Yeni medya ise konuşmak-konuşturmak amacını belli kelimelerin izinden giden insanlar üzerinden yapıyor. Onları kitleleştirmeyi daha çok seviyor. Ezberin yükselişe geçtiği toplumları felsefi anlamda yorumlamaya kalkarsak ilginç bir düşünsel devrim olmalı yaşadığımız şu dönem. Çünkü konuşanlara göre nedense ülkede her şey acayip yolunda gidiyor, gariptir her şeyi doğru yapıyoruz ve eşi benzeri bulunmaz enteresan bir milletiz! Bir de şu dış güçler arada dürtmese, ne güzel bizi bize propaganda manyağı yapıyoruz kendimizi işte!

Fakat basın böyle bir devrin altından kalkamazken bataklığa doğru paçalarını sıvayan iş dünyası kendini kurtarabildi mi? Yani daha açık bir soruyla medyaya giren iş adamları yürüdükleri sırat köprüsünden düşmeden geçebilecek mi?

Belki evet belki hayır. Ancak iş dünyası uyanık olmalıdır. Zira medya tarihi Ankara’nın telkiniyle gazete/TV satın aldıktan sonra batmış iş adamları ile dolu.
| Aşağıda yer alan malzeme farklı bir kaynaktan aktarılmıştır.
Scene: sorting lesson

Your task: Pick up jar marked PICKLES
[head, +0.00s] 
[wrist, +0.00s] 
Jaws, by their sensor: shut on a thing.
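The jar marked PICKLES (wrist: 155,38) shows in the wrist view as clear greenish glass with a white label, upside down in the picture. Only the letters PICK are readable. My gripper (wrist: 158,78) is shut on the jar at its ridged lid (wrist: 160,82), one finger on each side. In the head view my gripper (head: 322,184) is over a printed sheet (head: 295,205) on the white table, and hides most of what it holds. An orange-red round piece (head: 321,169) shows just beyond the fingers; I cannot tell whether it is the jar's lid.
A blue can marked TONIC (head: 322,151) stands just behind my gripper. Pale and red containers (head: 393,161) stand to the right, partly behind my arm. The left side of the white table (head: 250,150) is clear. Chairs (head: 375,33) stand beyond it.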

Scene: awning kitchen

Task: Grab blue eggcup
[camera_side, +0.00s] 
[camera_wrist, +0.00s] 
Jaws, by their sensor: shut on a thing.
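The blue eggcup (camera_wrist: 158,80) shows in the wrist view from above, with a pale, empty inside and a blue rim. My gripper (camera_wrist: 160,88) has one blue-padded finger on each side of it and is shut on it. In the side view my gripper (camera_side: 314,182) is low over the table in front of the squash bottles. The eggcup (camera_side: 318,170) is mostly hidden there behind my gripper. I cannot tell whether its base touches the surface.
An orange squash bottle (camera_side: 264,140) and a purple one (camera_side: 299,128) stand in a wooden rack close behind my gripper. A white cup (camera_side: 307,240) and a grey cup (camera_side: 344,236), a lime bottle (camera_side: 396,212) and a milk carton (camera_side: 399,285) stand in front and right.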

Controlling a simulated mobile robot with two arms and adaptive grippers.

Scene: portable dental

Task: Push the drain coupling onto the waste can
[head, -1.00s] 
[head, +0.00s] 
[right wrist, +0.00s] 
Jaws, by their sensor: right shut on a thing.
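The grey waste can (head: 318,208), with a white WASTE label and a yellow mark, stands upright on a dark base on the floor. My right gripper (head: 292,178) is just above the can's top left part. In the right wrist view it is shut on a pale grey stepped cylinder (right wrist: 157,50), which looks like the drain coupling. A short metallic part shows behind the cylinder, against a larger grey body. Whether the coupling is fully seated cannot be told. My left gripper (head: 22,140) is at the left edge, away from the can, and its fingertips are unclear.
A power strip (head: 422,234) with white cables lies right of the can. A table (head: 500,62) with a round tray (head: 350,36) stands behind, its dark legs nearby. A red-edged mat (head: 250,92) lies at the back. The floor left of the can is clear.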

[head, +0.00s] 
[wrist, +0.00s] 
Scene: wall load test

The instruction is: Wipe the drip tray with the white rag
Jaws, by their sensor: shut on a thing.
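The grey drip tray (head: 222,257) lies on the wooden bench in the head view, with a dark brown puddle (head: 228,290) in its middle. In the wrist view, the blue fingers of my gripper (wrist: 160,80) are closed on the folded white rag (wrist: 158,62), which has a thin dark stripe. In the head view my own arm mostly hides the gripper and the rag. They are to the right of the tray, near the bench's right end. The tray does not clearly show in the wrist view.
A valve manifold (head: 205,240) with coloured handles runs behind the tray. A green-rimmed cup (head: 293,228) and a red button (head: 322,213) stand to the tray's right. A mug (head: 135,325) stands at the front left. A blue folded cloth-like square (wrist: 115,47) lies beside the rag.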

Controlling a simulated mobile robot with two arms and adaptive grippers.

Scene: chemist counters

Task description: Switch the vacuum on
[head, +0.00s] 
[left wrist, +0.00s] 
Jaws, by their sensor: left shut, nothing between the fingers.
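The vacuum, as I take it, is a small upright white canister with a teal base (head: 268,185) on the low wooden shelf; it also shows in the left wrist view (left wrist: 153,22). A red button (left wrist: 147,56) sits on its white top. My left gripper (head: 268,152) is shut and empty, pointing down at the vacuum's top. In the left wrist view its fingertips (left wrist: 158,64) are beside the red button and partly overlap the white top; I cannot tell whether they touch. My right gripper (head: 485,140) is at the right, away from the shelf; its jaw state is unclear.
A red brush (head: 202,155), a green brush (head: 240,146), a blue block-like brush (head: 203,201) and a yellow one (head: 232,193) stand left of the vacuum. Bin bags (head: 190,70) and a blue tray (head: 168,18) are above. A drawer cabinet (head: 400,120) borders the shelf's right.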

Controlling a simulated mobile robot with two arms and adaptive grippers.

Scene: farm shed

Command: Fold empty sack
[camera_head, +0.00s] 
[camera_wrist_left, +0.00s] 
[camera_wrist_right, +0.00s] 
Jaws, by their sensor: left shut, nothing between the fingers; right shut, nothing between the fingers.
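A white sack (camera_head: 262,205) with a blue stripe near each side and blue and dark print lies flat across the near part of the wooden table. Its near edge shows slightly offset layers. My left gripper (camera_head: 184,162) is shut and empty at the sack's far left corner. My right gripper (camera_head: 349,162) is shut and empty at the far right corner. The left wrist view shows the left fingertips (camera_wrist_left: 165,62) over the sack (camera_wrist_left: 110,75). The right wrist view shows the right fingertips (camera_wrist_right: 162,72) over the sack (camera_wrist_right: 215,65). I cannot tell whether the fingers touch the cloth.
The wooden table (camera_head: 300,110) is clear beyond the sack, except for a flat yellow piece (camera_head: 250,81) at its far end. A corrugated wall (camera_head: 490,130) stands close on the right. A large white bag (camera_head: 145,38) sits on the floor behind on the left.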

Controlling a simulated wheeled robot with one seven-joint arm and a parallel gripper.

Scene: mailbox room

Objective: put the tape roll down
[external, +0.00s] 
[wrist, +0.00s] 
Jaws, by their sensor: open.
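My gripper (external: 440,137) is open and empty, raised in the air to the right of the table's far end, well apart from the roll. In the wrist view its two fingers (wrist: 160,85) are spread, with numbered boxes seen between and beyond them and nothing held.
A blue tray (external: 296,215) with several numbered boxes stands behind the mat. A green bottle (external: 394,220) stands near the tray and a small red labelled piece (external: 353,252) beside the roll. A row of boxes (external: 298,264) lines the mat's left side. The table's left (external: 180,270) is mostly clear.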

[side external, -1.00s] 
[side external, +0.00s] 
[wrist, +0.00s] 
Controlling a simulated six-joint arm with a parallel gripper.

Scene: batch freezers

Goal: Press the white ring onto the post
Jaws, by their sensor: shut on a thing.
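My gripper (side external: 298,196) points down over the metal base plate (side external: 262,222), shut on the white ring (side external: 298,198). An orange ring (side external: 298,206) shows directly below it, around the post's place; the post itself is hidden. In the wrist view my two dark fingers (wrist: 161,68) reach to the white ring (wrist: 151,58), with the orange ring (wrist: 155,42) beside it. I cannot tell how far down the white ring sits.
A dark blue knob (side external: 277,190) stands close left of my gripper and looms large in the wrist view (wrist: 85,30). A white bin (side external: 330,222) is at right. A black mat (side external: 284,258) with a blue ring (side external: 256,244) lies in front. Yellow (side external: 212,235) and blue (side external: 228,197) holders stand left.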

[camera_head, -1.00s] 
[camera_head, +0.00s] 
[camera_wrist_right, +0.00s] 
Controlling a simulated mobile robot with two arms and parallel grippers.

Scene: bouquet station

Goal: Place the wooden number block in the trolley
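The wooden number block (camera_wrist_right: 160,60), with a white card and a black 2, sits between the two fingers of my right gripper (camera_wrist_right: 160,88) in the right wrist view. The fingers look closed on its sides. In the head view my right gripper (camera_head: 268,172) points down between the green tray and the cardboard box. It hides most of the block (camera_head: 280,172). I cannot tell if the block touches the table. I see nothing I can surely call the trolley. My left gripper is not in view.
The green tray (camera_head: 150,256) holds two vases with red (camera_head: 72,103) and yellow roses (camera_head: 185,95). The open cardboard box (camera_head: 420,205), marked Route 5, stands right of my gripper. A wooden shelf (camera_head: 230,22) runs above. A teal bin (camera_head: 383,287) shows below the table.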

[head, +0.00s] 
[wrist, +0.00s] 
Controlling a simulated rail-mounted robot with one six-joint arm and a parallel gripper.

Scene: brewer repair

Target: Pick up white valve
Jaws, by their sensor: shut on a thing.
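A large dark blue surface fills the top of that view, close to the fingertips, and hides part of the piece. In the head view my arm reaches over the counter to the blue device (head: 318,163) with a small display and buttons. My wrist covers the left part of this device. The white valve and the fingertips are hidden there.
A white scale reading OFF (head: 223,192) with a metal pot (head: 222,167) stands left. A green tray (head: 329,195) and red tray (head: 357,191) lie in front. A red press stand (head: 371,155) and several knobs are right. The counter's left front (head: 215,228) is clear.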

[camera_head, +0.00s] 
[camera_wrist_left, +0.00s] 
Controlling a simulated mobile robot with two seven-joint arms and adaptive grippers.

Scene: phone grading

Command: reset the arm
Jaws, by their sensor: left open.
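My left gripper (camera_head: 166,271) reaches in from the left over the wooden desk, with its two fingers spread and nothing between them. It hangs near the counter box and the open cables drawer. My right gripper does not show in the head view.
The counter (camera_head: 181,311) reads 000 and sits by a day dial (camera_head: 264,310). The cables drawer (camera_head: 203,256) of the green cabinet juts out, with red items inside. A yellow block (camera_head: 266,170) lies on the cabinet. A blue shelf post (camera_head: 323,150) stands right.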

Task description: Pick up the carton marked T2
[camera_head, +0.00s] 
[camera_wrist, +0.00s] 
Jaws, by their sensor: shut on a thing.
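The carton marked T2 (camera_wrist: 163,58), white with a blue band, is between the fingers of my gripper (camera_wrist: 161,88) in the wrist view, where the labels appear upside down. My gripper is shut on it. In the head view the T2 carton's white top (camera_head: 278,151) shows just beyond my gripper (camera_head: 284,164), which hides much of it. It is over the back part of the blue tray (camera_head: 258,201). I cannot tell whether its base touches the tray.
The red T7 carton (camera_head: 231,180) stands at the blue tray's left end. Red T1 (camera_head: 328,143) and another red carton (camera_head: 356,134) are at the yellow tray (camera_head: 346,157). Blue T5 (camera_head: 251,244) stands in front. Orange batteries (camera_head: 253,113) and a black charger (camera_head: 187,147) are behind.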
Asil Nadir, İngiltere’de başarıyı yakalamışken Turgut Özal’ın telkiniyle Günaydın’ı satın aldıktan sonra battı.

Korkmaz Yiğit’in batması Mesut Yılmaz’ın isteğiyle Milliyet’i satın almasından sonraya denk düşüyor.

Karamehmet Grubu’nun yine Ankara’nın hatırıyla satın aldığı Akşam Gazetesi ve TV, medyaca bilinir ve konuşulurdu.

Siyasiler, kendilerine yakın işadamları gidip muhalif gazete ve TV’leri satın alsın ister. Hatta finansman konusunda da yardımcı olabilir.

Fakat rahmetli Güldemir’in analizinde de dediği gibi, bu başarılı işadamlarını aynı zamanda ateşin ağzına atmaktan farklı değil. 

Dolayısıyla hep beraber medyamorfozing! Haberiniz olsun.